B – Breach of trust
18/6/20
LIV BRIDGING FINANCE LTD v EAD SOLICITORS LTD (IN ADMINISTRATION) [2020] EWHC 1590 (Ch)
The claimant sought summary judgment on claims that the defendant solicitors had paid away monies without obtaining security for loans advanced by the claimant. The court summarised the principles to be applied on applications for summary judgment [18] and principles governing the assessment of equitable compensation for breach of fiduciary duty [22]. The solicitors paid out the money in the knowledge that this was contrary to the conditions on which it was held so as to give rise to a breach of trust [33]. Equitable compensation was limited to losses falling within the scope of the firm’s duty to obtain a first charge [35]. In relation to loans where there was no evidence of any likely repayment and the court was satisfied that no loss would have been suffered if security had been provided, summary judgment was given for the full amount of the advances [36]. The court refused summary judgment in relation to loans where there was evidence that more than the sums advanced had been repaid [37] because claims for arrangement fees and interest required investigation at trial [38].
5/11/14
AIB GROUP (UK) PLC v MARK REDLER & CO SOLICITORS [2014] UKSC 58
Solicitors had committed a breach of trust in relation to a remortgage advance by releasing the funds without having an undertaking from to a third party to discharge an existing charge, and without having held back sufficient funds for that purpose. As a commercial matter and in practical terms the transaction had completed when the loan monies were released. In those circumstances in calculating equitable compensation it was right to take into account the fact the lender had obtained a second mortgage and the sum awarded to the lender was rightly limited to the sum wrongly paid to the borrower which should have been used to discharge the third party’s prior charge.
8/2/13
AIB GROUP (UK) PLC v MARK REDLER & CO SOLICITORS [2013] EWCA Civ 45
Solicitors had committed a breach of trust in relation to a remortgage advance by releasing the funds without the necessary third party undertakings to discharge an existing charge, so completion could not be said to have taken place. The breach of trust was committed in relation to the entirety of the remortgage funds, not just the sum wrongly paid to the borrower which should also have been applied in discharge of the existing charge.

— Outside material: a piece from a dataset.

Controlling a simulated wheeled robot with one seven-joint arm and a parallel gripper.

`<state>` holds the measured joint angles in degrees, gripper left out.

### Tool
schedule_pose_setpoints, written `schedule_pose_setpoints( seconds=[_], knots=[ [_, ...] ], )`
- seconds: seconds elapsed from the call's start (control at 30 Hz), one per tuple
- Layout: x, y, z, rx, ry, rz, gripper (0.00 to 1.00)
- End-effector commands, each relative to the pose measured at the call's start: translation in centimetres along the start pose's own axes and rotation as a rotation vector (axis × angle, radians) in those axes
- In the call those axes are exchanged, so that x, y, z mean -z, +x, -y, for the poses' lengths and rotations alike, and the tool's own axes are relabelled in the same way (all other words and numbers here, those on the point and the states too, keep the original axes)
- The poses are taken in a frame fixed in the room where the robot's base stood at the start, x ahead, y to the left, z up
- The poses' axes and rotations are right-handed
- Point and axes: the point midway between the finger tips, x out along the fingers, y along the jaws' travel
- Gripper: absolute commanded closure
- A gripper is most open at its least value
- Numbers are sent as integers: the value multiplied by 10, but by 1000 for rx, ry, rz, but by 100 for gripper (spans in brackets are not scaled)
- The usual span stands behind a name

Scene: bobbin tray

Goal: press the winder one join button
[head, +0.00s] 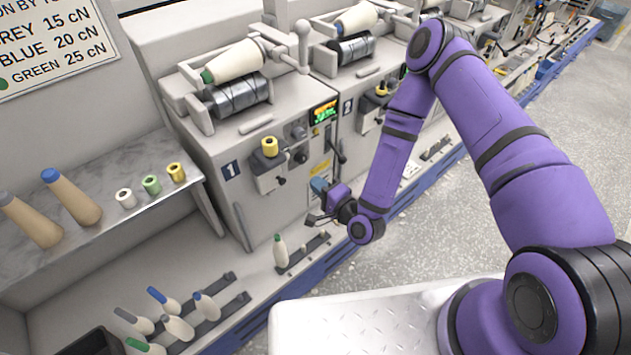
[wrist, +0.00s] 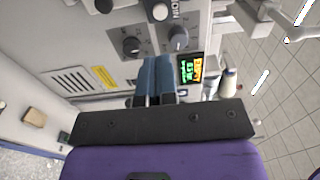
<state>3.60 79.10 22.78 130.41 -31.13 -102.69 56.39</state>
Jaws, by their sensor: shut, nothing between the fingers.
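Winder one (head: 225,140) is the grey machine marked with a 1, at the middle left of the head view. In the wrist view a pale round button (wrist: 160,12) sits beside the lettering JOIN, near the top edge. I cannot pick that button out clearly in the head view. My gripper (head: 318,185) is in front of the lower part of winder one's panel. Its blue fingers (wrist: 155,80) are together with nothing between them. In the wrist view they point up the picture toward the panel, below the button and apart from it.
Several bobbins stand on the left shelf (head: 150,205). Another bobbin (head: 280,252) stands low, below my gripper.

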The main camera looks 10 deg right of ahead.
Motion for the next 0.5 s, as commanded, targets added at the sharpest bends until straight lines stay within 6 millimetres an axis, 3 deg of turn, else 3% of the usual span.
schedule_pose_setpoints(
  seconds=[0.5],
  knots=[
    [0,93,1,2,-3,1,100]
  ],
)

But in calculating equitable compensation it was right to take into account the fact the lender had obtained a second mortgage and the sum awarded to the lender was rightly limited to the sum wrongly paid to the borrower.
14/11/12
BIEBER v TEATHERS LTD [2012] EWCA Civ 1466
Money originally paid into a client account ceased to be trust money when it was transferred in accordance with an investment agreement into a partnership account. It could not then be regarded as subject to a Quistclose trust. Payment into the partnership account was payment to the client so it also ceased to be client money within the FSA handbook rules. A claim based on breach of trust therefore failed.